Sensory tasting notes: A golden yellow of some density. The nose is immediately more generous than its neighbour to the north: white peach, conference pear, acacia blossom and a very subtle hint of toasted hazelnut. The oak is present but masterfully integrated. On the palate, the texture is round and sumptuous, with a breadth of flavour that fills the entire palate. The acidity, well-calibrated, acts as the axis of balance. The finish is persistent and long, with a clean mineral return that calls for the next glass.
Food pairing: Grilled lobster, monkfish in saffron sauce, roast poultry with Comté cream and morels, pressed-paste aged cheeses such as Beaufort or Gruyère.
THE MAISON AS AN EXPERIENCE
Olivier Leflaive is not merely a winery. It is a place where wine is lived, explained and shared. Nestled at the heart of Burgundy’s Climats — declared a UNESCO World Heritage Site — the Maison opens its doors with humour and passion: the brothers Olivier and Patrick welcome visitors into their cellars, where the Grand Crus slowly mature towards the exceptional. The visit lifts the veil on the secrets of the harvest, fermentation, ageing and bottling.
The philosophy guiding each wine is the same one that has guided the maison since its founding: Olivier Leflaive is a true ambassador of the terroir and elegance of Burgundy. His wines — whether fine and balanced Chardonnays or delicate Pinot Noirs — captivate through their aromatic purity and their sincere expression of terroir.
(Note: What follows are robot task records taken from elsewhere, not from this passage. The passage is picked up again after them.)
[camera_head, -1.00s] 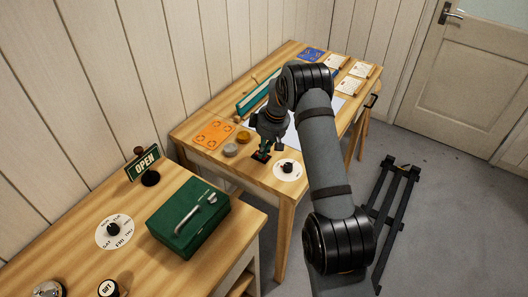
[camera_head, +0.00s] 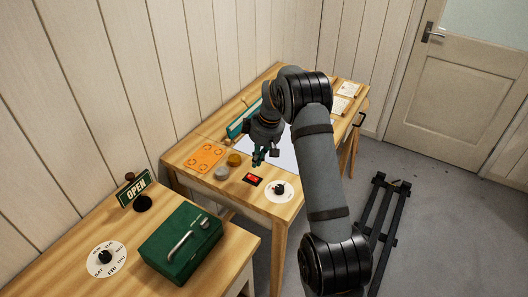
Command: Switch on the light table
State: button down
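The light table's pale panel (camera_head: 284,152) lies on the wooden worktable, partly hidden behind my arm. It looks bright white with a lavender tint. A small black switch with a red rocker (camera_head: 253,180) sits near the table's front edge, and its red face shows. My gripper (camera_head: 264,160) hangs above and behind the switch, apart from it, over the near edge of the panel. It holds nothing that I can see. Its fingers are too small and dark to tell whether they are open or shut.
A white dial (camera_head: 279,191) is right of the switch. Two small pots (camera_head: 234,159) and an orange tray (camera_head: 205,157) are to its left. A green cash box (camera_head: 182,245) and OPEN sign (camera_head: 137,190) stand on the nearer counter.

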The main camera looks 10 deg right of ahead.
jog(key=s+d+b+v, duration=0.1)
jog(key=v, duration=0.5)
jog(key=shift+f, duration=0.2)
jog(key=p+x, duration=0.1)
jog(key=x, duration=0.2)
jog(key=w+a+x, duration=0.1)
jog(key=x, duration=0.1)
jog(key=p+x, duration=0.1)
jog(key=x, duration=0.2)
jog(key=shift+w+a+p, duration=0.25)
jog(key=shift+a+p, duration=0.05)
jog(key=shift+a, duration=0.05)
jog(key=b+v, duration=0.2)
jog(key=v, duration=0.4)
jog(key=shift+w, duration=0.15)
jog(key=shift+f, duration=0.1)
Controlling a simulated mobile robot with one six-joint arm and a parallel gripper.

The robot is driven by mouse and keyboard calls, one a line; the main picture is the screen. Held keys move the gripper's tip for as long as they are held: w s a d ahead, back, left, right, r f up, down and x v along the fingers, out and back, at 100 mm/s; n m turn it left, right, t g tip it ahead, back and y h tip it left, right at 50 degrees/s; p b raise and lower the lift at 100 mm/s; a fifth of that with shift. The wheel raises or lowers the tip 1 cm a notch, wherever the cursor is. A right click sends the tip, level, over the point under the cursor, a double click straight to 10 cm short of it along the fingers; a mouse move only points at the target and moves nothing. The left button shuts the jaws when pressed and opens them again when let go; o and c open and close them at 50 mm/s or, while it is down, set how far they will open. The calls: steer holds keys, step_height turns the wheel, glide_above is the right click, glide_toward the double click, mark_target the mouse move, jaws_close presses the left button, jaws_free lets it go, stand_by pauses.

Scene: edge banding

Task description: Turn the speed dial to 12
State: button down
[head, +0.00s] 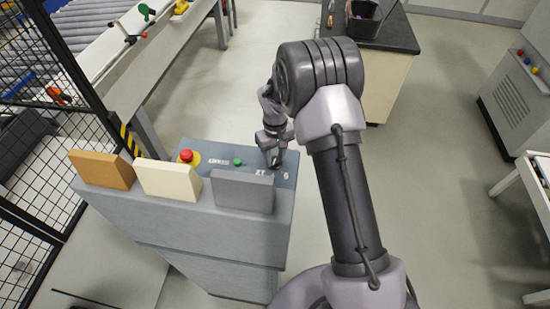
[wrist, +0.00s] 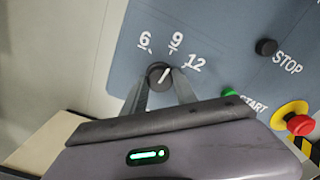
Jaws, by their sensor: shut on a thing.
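The speed dial (wrist: 159,72) is a small black knob with a white pointer line on the blue-grey control panel (wrist: 225,60). White marks 6 (wrist: 146,40), 9 (wrist: 177,40) and 12 (wrist: 196,65) stand around it. The pointer slants up and right, seemingly between 9 and 12; its exact setting is hard to tell. My gripper (wrist: 160,82) is shut on the dial, one finger on each side. In the head view my gripper (head: 274,160) is at the right end of the panel and hides most of the dial.
A red emergency button (wrist: 299,124), a green START button (wrist: 229,92) and a black STOP button (wrist: 266,47) are on the same panel. Brown (head: 101,169), cream (head: 167,180) and grey (head: 243,190) boards stand along the console's near edge. A mesh fence (head: 40,130) is at left.

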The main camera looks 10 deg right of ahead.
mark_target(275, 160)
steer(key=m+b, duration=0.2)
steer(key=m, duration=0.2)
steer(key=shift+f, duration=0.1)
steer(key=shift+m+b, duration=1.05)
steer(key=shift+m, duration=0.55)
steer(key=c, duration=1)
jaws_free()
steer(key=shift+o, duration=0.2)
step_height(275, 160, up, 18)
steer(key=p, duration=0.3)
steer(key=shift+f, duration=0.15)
Each bottle is a tribute to the tradition and passion of a vigneron who turned a reckless wager into one of the essential reference points of the Côte de Beaune.
From the accessible glass of Les Sétilles to the quiet grandeur of Montrachet, by way of the elegant musculature of Pommard and the crystalline minerality of Puligny, the range of Olivier Leflaive is, in itself, a complete journey through the soul of Burgundy.